"David Moyes was definitely very fair with me in the chances I got. I never really gave him enough consistency with fitness to rely on me but there were a couple of times where I think I was close to getting the main starting shirt."
James Vaughan is reflecting - candidly - on why, after bursting on to the scene to become the Premier League's youngest ever goalscorer on his Everton debut in April 2005, he didn't achieve more than his 60 appearances for the Blues.
Had he truly made the grade at Everton, he says, he would happily still be at the Club today.
Instead, with Louis Saha and Yakubu - two strikers for whom he had the utmost respect - above him in the pecking order, Vaughan decided to "see what I could make of myself" elsewhere, first by heading out on a series of loan spells, and then by completing a permanent transfer to Norwich City in 2011.
Now 32, Vaughan has gone on to play for clubs including Huddersfield Town, Birmingham City, Sunderland and Wigan Athletic.
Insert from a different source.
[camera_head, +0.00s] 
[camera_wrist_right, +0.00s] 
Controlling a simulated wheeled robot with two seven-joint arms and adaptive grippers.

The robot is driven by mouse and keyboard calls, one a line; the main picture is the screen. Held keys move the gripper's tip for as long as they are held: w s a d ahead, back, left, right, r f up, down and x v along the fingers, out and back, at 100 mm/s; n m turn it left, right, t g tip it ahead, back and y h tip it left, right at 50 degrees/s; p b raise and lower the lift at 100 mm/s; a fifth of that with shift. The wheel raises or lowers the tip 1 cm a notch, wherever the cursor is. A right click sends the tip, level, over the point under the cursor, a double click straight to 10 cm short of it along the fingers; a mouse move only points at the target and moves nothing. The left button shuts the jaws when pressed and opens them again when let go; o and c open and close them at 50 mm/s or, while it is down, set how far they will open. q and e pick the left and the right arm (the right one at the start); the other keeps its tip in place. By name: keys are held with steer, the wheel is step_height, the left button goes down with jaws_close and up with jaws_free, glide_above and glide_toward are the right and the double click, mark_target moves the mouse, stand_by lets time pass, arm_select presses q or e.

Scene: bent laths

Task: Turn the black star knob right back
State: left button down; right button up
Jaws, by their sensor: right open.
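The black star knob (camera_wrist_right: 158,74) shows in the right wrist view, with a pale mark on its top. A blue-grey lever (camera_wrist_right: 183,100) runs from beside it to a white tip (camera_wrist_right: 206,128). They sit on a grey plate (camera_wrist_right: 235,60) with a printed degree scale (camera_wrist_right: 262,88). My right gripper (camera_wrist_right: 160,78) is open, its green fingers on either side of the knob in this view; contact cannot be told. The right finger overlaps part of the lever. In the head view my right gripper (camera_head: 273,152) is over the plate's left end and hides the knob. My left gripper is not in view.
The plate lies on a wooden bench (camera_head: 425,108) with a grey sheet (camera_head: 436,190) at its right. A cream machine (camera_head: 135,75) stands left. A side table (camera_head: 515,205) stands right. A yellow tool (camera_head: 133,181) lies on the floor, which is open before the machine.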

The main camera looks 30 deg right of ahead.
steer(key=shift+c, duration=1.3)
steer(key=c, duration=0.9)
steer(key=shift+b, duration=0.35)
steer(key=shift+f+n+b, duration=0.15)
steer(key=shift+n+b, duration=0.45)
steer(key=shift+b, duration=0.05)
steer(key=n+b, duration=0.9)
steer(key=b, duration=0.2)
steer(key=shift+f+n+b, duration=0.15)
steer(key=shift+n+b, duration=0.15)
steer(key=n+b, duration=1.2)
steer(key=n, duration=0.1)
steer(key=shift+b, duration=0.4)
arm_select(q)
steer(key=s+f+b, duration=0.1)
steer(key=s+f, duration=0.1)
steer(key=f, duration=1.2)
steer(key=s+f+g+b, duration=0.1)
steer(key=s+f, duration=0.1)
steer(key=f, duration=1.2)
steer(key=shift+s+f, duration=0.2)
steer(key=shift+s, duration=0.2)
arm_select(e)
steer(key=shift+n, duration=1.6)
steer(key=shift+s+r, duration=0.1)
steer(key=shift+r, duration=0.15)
Currently, he is back on Merseyside and finding the net with regularity for League Two Tranmere Rovers.
In the second of our Bred A Blue series, Vaughan discusses joining Everton as a six-year-old and the journey that led to him becoming the Premier League's youngest ever goalscorer a decade later.
He explains the impact coming through Everton's ranks had on his career, relives the elation of scoring in the Blues' FA Cup semi-final penalty shootout victory over Manchester United in 2009 - "To this day, I've never had a feeling like it" - and explains why being able to tell his five-year-old son he played in the final against Chelsea brightens what was otherwise the worst day of his professional life.
Listen to Vaughan discuss all this, the guiding influence former Everton coach Andy Holden had on his development, and how his Blues upbringing meant he felt "ready" to appear in the Premier League aged 16 years and 271 days above or by clicking here.
Vaughan also talks about the media scrutiny in the week's following his record-breaking strike against Crystal Palace and why he would be delighted for another Everton graduate to take his record and experience such a rare footballing accomplishment.
"Yes, it's my record," he says. "But the effort and sacrifice I put in to get to that moment... it would be great for someone else to experience that."